In those days, the Reagan administration backed or fomented many civil and other wars around the world - via the "sons of Reagan" murderous Contras in Nicaragua against the democratic government of Nicaragua, built up the Osama bin Laden-led forces of Islamic fundamentalism in Afghanistan, militarily intervened in Grenada, sold arms to Iran, backed Saddam's war of aggression against Iran in which around a million people were killed. Claims by human rights organisations - backed by evidence - that Iraq used chemical weapons during the war on the West's (and their repressive friends in the Gulf) biggest 'enemy' were rejected as inadequate by the British and American authorities. The world lives even today with the fruits of Reagan's achievements.
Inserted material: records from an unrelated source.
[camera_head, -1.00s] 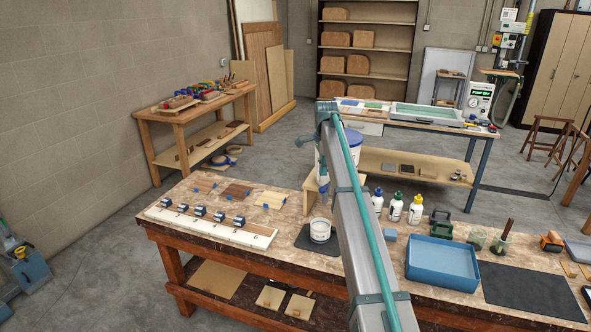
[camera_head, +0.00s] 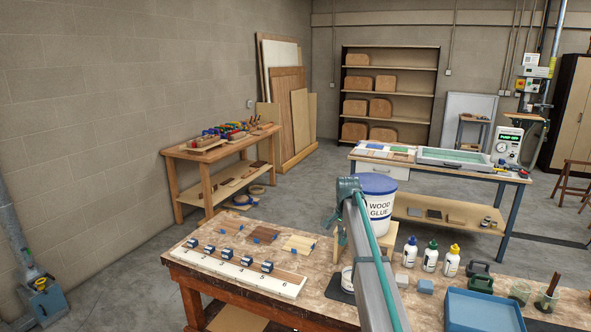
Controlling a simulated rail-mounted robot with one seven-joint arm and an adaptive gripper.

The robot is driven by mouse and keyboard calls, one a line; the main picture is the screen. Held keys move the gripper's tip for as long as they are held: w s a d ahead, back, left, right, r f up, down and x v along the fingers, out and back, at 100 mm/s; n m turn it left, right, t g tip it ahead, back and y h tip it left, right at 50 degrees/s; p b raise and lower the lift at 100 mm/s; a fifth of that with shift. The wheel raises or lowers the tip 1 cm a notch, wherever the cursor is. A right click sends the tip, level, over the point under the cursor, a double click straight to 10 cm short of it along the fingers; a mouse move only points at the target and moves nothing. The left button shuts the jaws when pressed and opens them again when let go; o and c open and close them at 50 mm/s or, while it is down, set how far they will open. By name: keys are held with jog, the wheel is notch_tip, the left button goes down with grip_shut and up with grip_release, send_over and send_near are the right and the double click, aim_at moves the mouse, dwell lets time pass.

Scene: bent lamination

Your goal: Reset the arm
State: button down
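My arm rises from the bottom of the head view, in front of the wooden workbench (camera_head: 325,257). Its far end is by the white wood glue bucket (camera_head: 377,212) with a blue lid. A white numbered board (camera_head: 240,270) with several blue-grey clamps lies at the bench's left front. A small white tub (camera_head: 347,279) is partly hidden behind the arm.
Glue bottles (camera_head: 430,256) and a blue tray (camera_head: 482,312) stand on the bench right of my arm. A side table (camera_head: 215,155) stands at the left wall, a second bench (camera_head: 437,166) at the back. Floor between them is clear.

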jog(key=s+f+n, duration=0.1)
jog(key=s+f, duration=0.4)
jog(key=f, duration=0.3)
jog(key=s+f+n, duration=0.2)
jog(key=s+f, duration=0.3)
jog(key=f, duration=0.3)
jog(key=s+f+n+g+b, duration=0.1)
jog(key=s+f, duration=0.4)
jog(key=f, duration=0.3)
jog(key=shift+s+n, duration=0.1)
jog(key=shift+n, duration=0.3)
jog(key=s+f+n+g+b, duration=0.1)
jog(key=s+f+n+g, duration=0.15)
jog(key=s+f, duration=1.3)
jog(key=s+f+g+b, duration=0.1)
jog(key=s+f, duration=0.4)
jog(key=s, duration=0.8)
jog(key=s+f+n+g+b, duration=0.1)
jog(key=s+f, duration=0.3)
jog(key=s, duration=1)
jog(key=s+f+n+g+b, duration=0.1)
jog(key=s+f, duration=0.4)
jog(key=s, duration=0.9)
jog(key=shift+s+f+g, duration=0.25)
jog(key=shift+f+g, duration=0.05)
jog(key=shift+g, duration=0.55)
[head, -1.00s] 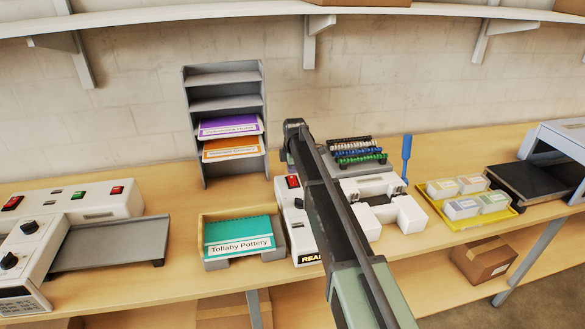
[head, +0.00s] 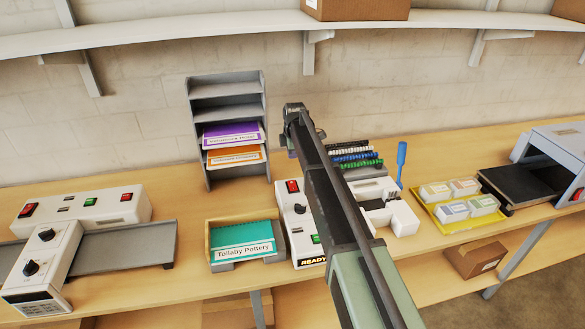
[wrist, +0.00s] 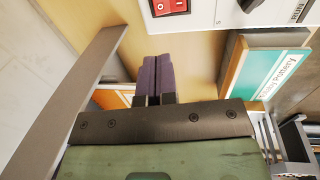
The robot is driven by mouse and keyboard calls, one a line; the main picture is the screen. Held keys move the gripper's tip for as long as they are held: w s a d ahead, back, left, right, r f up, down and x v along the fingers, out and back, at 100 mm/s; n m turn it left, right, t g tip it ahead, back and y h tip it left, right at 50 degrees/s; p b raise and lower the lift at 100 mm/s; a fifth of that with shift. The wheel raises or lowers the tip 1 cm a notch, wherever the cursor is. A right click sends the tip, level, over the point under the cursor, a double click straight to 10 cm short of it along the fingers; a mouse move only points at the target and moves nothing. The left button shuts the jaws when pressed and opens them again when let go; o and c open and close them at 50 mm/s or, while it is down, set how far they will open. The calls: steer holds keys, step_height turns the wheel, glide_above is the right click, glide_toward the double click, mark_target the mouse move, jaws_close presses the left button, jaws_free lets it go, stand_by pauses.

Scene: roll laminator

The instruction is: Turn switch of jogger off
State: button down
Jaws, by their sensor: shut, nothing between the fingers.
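The white control unit (head: 289,216) beside the tray of teal Tollaby Pottery sheets (head: 243,241) appears to be the jogger. Its red rocker switch (head: 292,186) is near the back of its top, above a black knob (head: 299,209). The switch also shows at the top edge of the wrist view (wrist: 169,7); its position cannot be told. My gripper's purple-grey fingers (wrist: 150,62) are shut and empty, apart from the switch. In the head view my gripper (head: 291,154) is behind and above the unit, partly hidden by my arm.
A grey rack (head: 228,115) with purple and orange booklets stands close on the left. A white binding device (head: 390,216) and coil stand (head: 358,157) are to the right. The laminator (head: 85,206), with other red switches, is far left. A shelf (head: 200,24) runs above.

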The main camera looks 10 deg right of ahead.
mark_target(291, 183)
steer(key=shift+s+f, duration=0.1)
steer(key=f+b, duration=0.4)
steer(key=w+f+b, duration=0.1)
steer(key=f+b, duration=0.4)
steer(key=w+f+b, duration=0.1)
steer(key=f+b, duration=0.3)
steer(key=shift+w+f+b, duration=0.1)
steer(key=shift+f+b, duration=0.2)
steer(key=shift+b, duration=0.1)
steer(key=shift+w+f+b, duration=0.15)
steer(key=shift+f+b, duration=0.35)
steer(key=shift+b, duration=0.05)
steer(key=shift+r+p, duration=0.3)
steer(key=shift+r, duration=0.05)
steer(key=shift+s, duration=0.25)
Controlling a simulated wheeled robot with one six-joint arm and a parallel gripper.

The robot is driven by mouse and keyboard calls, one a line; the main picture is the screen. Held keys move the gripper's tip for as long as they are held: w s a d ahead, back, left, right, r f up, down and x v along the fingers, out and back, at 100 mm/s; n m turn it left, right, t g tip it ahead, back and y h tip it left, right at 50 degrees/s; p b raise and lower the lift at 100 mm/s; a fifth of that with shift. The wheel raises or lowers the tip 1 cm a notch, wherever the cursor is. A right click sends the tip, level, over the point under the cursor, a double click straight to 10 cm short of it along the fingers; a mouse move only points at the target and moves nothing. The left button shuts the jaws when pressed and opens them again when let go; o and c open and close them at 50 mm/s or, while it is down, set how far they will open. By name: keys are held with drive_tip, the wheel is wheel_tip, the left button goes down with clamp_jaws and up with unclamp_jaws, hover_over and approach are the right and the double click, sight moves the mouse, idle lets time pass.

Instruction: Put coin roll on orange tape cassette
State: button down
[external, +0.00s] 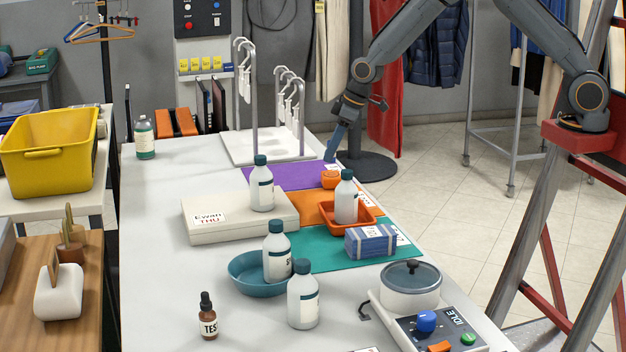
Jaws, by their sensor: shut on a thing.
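My gripper (342,121) points down above the far right part of the white table. It is shut on a blue, stick-like thing, which I take to be the coin roll (336,143). The roll hangs steeply tilted, its lower end near the purple mat. A small, rounded orange thing, apparently the orange tape cassette (331,180), lies just below that end, at the border of the purple and orange mats. I cannot tell whether the roll touches anything. The fingertips are small and partly hidden.
White bottles with teal caps (262,187) stand close by, one on a pale box (236,219), one in an orange tray (352,220). A blue-striped bundle (370,241) lies on the teal mat. A white rack (265,146) stands behind. The table's left side is mostly clear.

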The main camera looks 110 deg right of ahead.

Reagan's greatest achievement was in pulling the US out of the national hand-wringing that arose from the war of aggression in Vietnam, where ca 2 million Vietnamese lost their lives, alongside around 55,000 US servicemen, mostly conscripts, and the coruption at the heart of America's politics exposed by the Watergate scandal. Reagan taught America that it was "morning again" and time to walk tall and to not worry too much about the costs of America's past aggressions, but instead to celebrate her achievements. President Carter had begun the process but Reagan completed it. Eliding history is a core principle for imperial powers.
At home, Reagan did his level best to reverse the gains of the civil rights movement, cutting the largest welfare bureaucracies that employed minority workers the most, and radically increasing racialised social polarisation. For white workers, Reagan was no better, despite electoral backing from that grouping. Reagan famously declared that he did not care what the US produced - potato chips or microchips, so deindustrialising America was no problem for the millionaires who backed and gained most from the ' no taxation with full representation' Reagan Revolution. America's rotting cities are a testament to the Reagan revolution.
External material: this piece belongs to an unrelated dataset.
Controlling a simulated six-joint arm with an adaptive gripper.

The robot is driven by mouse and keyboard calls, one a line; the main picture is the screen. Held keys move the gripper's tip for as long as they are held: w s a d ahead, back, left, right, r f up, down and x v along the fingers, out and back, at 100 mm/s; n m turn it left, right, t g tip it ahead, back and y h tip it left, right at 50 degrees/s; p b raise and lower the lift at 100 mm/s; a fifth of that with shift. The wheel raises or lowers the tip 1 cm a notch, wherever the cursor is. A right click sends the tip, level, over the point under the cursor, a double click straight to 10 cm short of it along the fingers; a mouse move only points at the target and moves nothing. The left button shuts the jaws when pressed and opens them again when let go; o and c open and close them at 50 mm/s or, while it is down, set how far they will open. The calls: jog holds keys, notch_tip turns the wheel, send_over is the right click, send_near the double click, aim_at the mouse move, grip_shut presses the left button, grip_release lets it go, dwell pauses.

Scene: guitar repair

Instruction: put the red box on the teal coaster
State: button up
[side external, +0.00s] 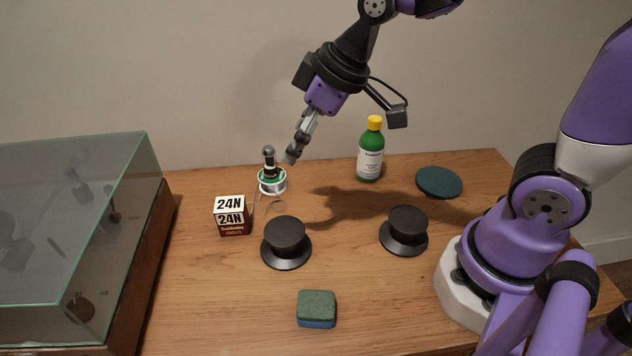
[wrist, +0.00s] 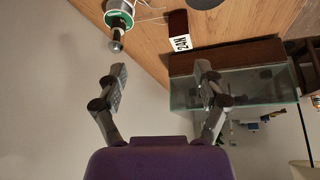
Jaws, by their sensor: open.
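The red box (side external: 232,216) stands on the wooden table at the left, with a white "24N" label above its dark red lower part. In the wrist view the box (wrist: 178,22) is at the top, beyond my fingertips. The teal coaster (side external: 439,182) is a flat dark disc at the table's back right, with nothing on it. It is not in the wrist view. My gripper (side external: 291,155) is in the air above the back of the table, up and to the right of the box. In the wrist view my gripper (wrist: 161,75) is open and empty, fingers wide apart.
A spool (side external: 271,181) with a dark, knobbed top stands near my fingertips. A green bottle (side external: 370,153) stands behind. Two black knob-like pieces (side external: 286,241) (side external: 404,230) and a green-blue sponge (side external: 316,308) are in front. A glass case (side external: 75,230) fills the left.

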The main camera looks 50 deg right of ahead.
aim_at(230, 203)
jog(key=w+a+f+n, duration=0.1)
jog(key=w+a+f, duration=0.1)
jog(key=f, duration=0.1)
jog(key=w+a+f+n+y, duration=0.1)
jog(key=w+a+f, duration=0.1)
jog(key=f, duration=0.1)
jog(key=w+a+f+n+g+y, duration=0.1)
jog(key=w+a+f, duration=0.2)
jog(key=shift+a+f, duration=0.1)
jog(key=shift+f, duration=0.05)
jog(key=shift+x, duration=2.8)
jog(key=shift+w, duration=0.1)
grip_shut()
President Barack Obama declared an interest in learning lessons from Reagan.
In the 1980s, we talked of the 'Reagan Revolution', a metaphor for reversing the legacies - what was left of them - of the New Deal, inaugurated by Reagan's original inspiration, Franklin D. Roosevelt.
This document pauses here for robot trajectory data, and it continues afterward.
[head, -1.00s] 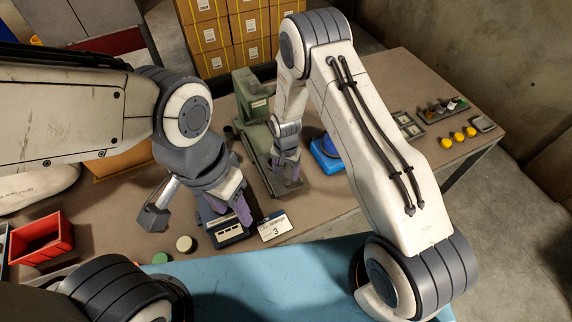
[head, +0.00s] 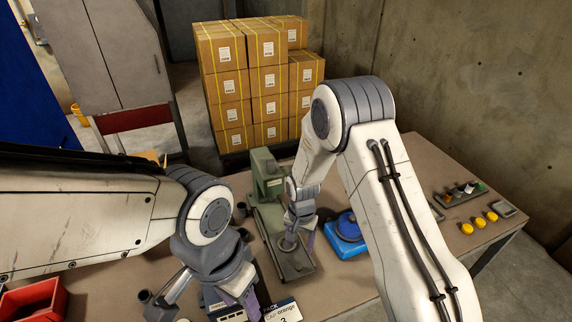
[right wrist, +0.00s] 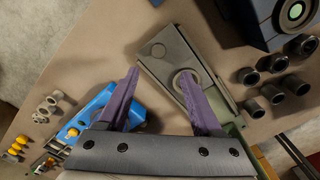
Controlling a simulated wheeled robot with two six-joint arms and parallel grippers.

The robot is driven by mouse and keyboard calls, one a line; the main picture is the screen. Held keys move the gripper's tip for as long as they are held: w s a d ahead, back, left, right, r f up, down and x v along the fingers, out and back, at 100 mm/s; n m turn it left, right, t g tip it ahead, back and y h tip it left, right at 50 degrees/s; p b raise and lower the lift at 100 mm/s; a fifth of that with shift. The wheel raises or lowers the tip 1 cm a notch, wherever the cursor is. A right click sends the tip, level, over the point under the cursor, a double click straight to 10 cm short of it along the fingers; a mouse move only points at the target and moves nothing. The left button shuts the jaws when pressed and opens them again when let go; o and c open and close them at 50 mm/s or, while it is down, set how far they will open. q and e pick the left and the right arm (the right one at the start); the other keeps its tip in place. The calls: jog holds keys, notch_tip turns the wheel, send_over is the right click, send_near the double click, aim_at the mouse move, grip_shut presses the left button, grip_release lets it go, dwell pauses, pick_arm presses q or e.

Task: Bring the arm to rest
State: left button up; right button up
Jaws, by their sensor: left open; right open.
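My right gripper (head: 300,232) is over the base plate of a green press (head: 268,188). In the right wrist view its purple fingers (right wrist: 160,72) are spread apart with nothing between them. The press plate (right wrist: 160,48) lies below, with a round ring (right wrist: 185,80) near the right finger.
A blue unit with a round top (head: 346,228) stands right of the press. Yellow buttons (head: 479,222) and a small rack (head: 460,194) sit at the table's right. A red bin (head: 32,304) is at left, a printed card (head: 283,311) in front. Stacked cartons (head: 262,85) stand behind.

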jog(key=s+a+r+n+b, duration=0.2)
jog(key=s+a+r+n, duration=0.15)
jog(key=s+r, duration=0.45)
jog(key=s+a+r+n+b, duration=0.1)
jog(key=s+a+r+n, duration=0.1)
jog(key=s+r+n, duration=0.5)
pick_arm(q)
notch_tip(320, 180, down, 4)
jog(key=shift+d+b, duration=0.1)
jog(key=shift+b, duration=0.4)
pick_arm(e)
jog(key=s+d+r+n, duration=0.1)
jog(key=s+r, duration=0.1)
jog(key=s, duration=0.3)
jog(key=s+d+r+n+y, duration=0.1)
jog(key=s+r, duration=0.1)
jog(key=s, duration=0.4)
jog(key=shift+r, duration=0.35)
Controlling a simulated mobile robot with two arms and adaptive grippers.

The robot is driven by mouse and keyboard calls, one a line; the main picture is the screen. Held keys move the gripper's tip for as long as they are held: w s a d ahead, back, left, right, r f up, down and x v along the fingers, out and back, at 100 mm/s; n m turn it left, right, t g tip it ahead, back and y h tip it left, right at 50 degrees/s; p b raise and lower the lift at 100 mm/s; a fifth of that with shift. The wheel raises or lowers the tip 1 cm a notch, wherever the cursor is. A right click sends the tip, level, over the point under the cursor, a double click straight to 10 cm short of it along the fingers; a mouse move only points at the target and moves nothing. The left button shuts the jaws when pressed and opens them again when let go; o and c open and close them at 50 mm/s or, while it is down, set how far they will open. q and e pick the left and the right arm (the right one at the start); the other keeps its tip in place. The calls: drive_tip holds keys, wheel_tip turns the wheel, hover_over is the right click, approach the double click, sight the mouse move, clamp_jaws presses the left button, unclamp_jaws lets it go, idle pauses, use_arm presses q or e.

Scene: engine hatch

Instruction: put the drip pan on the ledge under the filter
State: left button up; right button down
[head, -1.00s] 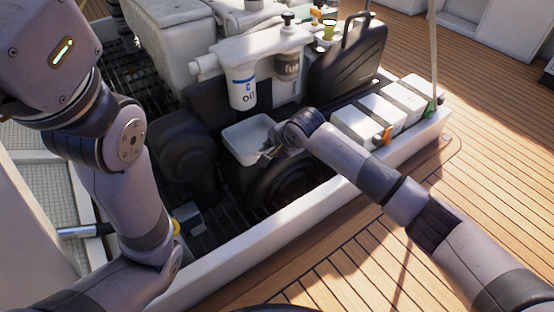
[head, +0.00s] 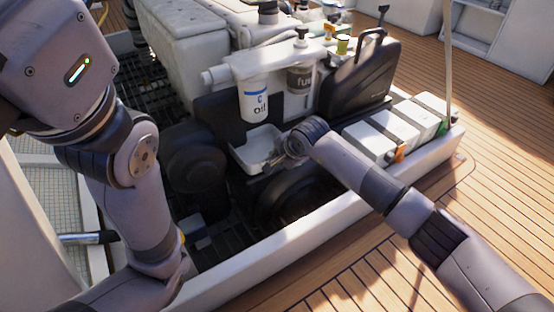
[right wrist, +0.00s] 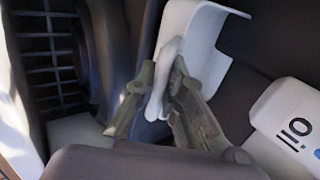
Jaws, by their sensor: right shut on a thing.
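The drip pan (head: 258,148) is a shallow white tray below the white oil filter (head: 254,103) on the engine. My right gripper (head: 284,156) is at the pan's right end. In the right wrist view, my right gripper (right wrist: 165,88) is shut on a white tab of the pan (right wrist: 208,35). The oil filter (right wrist: 292,118) shows at the right there. The ledge is mostly hidden by the pan, and I cannot tell whether the pan touches it. My left arm fills the left side of the head view, but its gripper is out of view.
A fuel filter (head: 300,80) hangs right of the oil filter. A black jug-like container (head: 357,75) stands behind. White boxes (head: 383,136) line the right side. The white hatch rim (head: 300,248) runs along the front, with open wooden deck (head: 350,285) beyond.

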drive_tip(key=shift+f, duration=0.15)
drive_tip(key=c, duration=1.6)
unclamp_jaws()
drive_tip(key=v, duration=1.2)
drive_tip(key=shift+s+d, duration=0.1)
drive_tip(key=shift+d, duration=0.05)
Resurrecting Reagan today is to empower and encourage the most reactionary elements of US imperial power and their supporters in this country. It is to declare that might is right and wars of aggression will continue. It is to confirm America's self-serving right to continue its imperial mission.
But there was another, alternative 1980s too: one in which there was mass opposition to US militarism and its Thatcherite backers, and a slogan was advanced across Europe when Reagan visited 10 Downing Street and the other capitals of Europe: "Yankee Assassin Go Home!"
There may not be a statue to mark that resistance, but it remains a powerful legacy nevertheless.